Скачать книгу

Anlar

      Ayhan Yalçınkaya

      1 Şubat 1982’de İstanbul’un Beykoz semtinde dünyaya geldi.

      2000 yılında Marmara Üniversitesi Güzel Sanatlar Fakültesi’ne başladı fakat 2002 yılında eğitimini yarıda bırakarak dünyayı gezme hayalinin peşine düştü.

      Üç kıtanın önde gelen ülkelerinden Brezilya, Yeni Zelanda, ABD, Kanada ve Meksika’da 12 yıl boyunca yaşadı.

      Ardından Kanada’da yarı Kızılderili yarı Portekiz asıllı Brezilyalı eşi ile tanıştı.

      Kanada ve Türkiye’de geçirdikleri 7 yılın sonrasında oğulları Turquinho lakaplı Ian Berk dünyaya geldi.

      Yazar, oğlunun dünyaya gelişiyle birlikte kariyer ve çalışma hayatını tamamen bırakarak evde kalıp tam zamanlı babalığı tercih etti. O günden bu yana oğlu ile ilişkisini blog sayfasında yazılarıyla paylaşıyor.

      Yazar, eşi ve oğlu ile Brezilya’da yaşamaktadır.

      Birlikte hayatı yeniden öğrendiğim karım ve oğluma…

      Çok Sevdim

      Senin annene bakışını izlemeyi,

      Süt emmek için ona gitmen gerektiğini bilmeni,

      Emerken annenin gözlerinin tam içine bakmanı,

      Konuşmazken bile onunla böylesine derinden iletişim kurabilmeni,

      Çok sevdim.

      Anneni bilmekle tanımak, tanımakla anlamak, anlamakla sevmek arası anlamı olan o dokunuşlarını,

      Onunla böyle koşuşunu,

      Onu özleyişini,

      Ben eve geldiğimde, annene kısa bir bakış atarak sevincini paylaşmanı,

      Çok sevdim.

      Annene benden daha çok şımarabilmeni de

      Çok sevdim.

      Yoğun yaşanan ilişkiler gibi,

      Anneni hem daha çok yorup hem de daha fazla mutlu ettiğini görmeyi,

      Uyandığında ona uykulu uykulu bakıp sarılmanı,

      Onun yediğini yemek, içtiğini içmek istemeni,

      Çok sevdim.

      Ben ikinizi seyretmeyi

      Bütün kalbimle sevdim.

      Önsöz

      Babamın ben ve yaptıklarım hakkındaki fikirlerini çok merak ediyorum.

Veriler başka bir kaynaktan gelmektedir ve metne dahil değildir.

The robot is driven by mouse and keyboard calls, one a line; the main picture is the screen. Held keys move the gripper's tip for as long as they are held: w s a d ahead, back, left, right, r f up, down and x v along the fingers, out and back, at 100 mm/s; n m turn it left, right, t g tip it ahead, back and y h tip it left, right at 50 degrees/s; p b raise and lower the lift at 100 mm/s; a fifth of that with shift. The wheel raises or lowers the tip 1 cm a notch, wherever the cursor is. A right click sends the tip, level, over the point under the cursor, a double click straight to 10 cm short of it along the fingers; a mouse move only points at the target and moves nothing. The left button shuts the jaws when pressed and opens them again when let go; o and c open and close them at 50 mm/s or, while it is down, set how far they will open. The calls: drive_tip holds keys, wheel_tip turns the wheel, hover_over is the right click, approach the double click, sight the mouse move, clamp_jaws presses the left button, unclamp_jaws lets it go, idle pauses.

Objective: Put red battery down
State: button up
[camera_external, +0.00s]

      Baba olduktan sonra babamın ne düşündüğünü daha bir düşünür oldum.

      Çocukken bunun bir önemi yoktu. O zamanlar benim hakkımda ne düşündüğünden ziyade birlikte ne yaptığımız önemliydi.

      Çünkü hep çok ama çok az zamanımız vardı.

      Babam kaptandı. Seferlere çıkar, aylarca bizden uzak kalırdı. Birkaç defa birer yıllık seferlere gittiği bile oldu.

      Bir çocuk için hep çok daha uzun hissedilen gidişlerdi bunlar.

      Sonra iki aylığına eve gelirdi. İşte o zaman ev bayram yerine dönerdi. Beni ve kardeşimi alır saatlerce gezdirirdi. Neredeyse her gün. Yeni bir şeyler varsa onları görmeye, Boğaz’ı izlemeye, fuarlara, vapura ve tramvaya binmeye, parklarda oynamaya giderdik; biz babasıyla semt semt gezen mutlu çocuklardık.

      Her şey eğlenceliydi onunla.

      Beraber…

      Bazen kuzenleri de alırdı yanına. 6-7 çocuk adamın peşinde hava kararana kadar şehri gezerdik. Bazen de günübirlik başka şehirlere giderdik. Sırf yeni açılmış bir yeri görmeye ya da oranın ünlü yemeklerini yemeye.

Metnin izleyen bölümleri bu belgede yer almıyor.